Anthony’s Seafood

Friendly prices and high quality
By JOHNETTE RODRIGUEZ  |  January 16, 2008

Anthony’s Seafood | 963 Aquidneck Ave, | Middletown | Mon-Sat, 11 am-8 pm; Sun, 12-7 pm | Major credit cards | Beer + wine | Sidewalk-level access | 401.848.5058
The recommendations of several friends for a seafood eatery caught my attention with their descriptions of thin-battered fish and chips. But it was another item from the online menu of Anthony’s Seafood that sealed the deal: kung pao calamari! We grabbed our most calamari-loving friends and headed to Middletown.
 
Anthony’s is a large seafood market that expanded into take-out items, then booths for eating-in, and now, two spacious dining areas. Beloved by locals and those-in-the-know, it was doing a thriving business on New Year’s Eve, when we arrived for lunch (entrées are served all day long).
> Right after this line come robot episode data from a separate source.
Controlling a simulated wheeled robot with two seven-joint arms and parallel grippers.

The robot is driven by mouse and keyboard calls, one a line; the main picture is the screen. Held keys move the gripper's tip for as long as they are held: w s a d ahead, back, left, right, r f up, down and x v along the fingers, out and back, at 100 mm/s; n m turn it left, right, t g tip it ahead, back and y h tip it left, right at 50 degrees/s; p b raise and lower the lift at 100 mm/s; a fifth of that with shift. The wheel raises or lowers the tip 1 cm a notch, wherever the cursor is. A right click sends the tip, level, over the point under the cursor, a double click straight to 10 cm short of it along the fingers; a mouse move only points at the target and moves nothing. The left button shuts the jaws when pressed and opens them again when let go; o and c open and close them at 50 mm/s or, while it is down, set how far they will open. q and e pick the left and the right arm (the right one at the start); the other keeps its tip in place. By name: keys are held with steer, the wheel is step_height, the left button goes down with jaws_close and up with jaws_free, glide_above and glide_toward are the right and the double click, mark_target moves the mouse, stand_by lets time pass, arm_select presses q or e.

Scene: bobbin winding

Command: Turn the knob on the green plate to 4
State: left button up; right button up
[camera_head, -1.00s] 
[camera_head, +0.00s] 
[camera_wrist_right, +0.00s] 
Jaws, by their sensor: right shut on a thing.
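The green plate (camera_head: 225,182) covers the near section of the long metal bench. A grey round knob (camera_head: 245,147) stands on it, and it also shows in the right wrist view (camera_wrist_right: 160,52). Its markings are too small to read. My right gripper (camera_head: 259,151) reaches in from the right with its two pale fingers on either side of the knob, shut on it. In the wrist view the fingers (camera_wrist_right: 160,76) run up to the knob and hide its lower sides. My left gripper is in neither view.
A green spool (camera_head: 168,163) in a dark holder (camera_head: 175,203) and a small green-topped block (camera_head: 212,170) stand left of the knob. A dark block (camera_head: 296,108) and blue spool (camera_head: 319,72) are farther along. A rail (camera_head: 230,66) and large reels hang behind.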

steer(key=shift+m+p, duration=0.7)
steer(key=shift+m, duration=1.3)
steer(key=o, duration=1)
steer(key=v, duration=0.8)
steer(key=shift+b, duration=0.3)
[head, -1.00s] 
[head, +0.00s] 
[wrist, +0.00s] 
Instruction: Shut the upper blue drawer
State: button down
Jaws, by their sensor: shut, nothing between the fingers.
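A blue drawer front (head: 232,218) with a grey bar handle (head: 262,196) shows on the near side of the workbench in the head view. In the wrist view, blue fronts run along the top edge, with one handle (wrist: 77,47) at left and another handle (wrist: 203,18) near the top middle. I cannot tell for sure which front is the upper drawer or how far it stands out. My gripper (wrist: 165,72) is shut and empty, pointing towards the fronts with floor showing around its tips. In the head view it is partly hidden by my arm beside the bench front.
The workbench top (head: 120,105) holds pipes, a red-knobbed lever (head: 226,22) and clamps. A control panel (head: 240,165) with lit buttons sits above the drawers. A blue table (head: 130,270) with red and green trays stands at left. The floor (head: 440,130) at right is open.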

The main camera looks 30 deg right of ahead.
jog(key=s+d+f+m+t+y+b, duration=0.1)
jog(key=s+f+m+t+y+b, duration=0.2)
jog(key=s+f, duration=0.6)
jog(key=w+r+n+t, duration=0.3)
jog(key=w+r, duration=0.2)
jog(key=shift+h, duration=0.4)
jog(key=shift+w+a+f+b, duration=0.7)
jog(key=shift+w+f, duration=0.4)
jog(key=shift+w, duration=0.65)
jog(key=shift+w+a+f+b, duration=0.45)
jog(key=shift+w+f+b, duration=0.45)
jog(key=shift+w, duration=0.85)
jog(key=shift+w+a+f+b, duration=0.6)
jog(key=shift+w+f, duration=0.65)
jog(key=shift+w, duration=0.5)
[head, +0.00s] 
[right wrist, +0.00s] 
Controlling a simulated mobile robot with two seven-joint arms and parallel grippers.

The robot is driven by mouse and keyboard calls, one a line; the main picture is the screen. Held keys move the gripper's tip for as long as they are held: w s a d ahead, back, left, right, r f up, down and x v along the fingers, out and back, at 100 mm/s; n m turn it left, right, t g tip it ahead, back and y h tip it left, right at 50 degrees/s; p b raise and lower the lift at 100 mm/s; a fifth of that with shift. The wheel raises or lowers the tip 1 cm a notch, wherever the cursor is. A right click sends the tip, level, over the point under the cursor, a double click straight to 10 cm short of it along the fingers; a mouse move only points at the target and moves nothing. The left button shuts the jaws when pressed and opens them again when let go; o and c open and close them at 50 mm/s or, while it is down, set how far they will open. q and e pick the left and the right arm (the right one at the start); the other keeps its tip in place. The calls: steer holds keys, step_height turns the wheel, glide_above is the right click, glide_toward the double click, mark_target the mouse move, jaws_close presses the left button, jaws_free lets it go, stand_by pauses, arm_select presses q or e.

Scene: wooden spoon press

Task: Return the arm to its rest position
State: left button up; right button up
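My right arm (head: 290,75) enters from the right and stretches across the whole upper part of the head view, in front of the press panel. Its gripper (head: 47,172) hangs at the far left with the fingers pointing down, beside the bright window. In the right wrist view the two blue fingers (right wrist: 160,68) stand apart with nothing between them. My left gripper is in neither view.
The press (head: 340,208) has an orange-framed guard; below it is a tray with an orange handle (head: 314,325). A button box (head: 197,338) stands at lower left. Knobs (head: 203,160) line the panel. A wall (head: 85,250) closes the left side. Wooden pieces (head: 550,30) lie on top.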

We looked around and took in the system. Grab a paper menu to peruse, and when your table has made all of its decisions, designate someone to go up to the counter to place the order. Anthony’s saves on servers (and passes that along in its bargain prices), but doesn’t stint on expert cooks or friendly staff who circulate to check on diners’ questions and ancillary needs (more napkins, water, tartar sauce, etc.).
 
There was no question that one of our starters would be the aforementioned calamari ($8.95), with hot peppers, peanuts, and scallions, all of it tossed with a plum chili sauce. The squid rings themselves (no tentacles, yeah!) were crisp and dry on the outside, very tender on the inside, and the sauce was a perfect complement.
 
Our chowders preceded the calamari, with Gary and Marie sharing a New England clam chowder (cup: $3.25; bowl: $4.50), that he pronounced “not phony thick, with a real bacon taste.” Bill was happily downing the Portuguese fish chowder with shrimp, scallops, cod, and chourico, exclaiming over its nice spice and its generous portion of seafood.
 
Next we studied the grilled dinners, grilled sandwiches, “fried classics,” lobster variations, and baked dinners. Marie and Bill chose from the classics: flounder and chips ($7.95) for her, and the large order of fried oysters ($8.95 fox six ounces, or $15.95 for 12 ounces) for him. Cod is used for the regular fish and chips, but both are lightly dusted with flour and delicately fried, as were the oysters. None of the fried items seemed greasy at all. And Bill’s oysters were so plentiful, they provided him with two additional at-home meals, complete with extra horseradish sauce. 
 
Gary and I tried to keep our culinary cool in the company of two fried-food fanatics. From five grilled sandwich options, including chicken, a salmon burger, and salmon or swordfish steak, he chose the tuna ($8.50), served with red pepper mayo and a grilled Bermuda onion. Gary was very pleased by the portion and the careful grilling that delivered his requested “medium.”
 
I often look at stuffed sole on menus but can’t order it if it has crab in the stuffing, because of an allergy. Assured that this contained only shrimp, scallops, bread crumbs, and herbs, I took the plunge. Two stuffed sole fillets ($13.95) with lobster sauce — creamy with lobster stock — were delicious, and they were joined by oven-roasted potatoes and grilled zucchini. The veggies were as nicely prepared as the fish.
 
The main dining room has nine large booths and a very high ceiling, with windows about seven feet off the floor, casting lots of light into the cavernous space and offering deep sills for nautical knick-knacks. The walls are hung with beer signs, wooden replicas of clam shack signs, two large mounted fish, and several framed pictures of the Three Stooges (there’s another behind the ordering counter).
 
Desserts include cheesecake, fried dough with strawberries, Key Lime pie, packaged brownies, and, in season, cookies-and-cream ice cream sandwiches. Fried dough is the only house-made dessert, but we were too sated to try it.
 
The menu holds so many possibilities to try on a return visit, especially the grilled tuna with an apricot-ginger teriyaki glaze, whole-belly fried clams, a fisherman’s platter (to share with three people, I could safely assume!), and the sea scallops Florentine. The steamers and mussels hide in the lobster section of the menu, but two pounds of mussels for $6.50 is a steal. Shore dinners, with or without lobster, and lobster rolls, also beckon.
 
And so does a more thorough look at Anthony’s Seafood market itself. The refrigerated cases display a wide variety of fin and shellfish, plus several prepared entrees from the menu to take and bake at home.
 
The whole experience of Anthony’s, from market to menu, is so engaging, and this eatery exudes such a bustling cheerfulness that our quartet left with a lilt in our steps and a smile on our faces.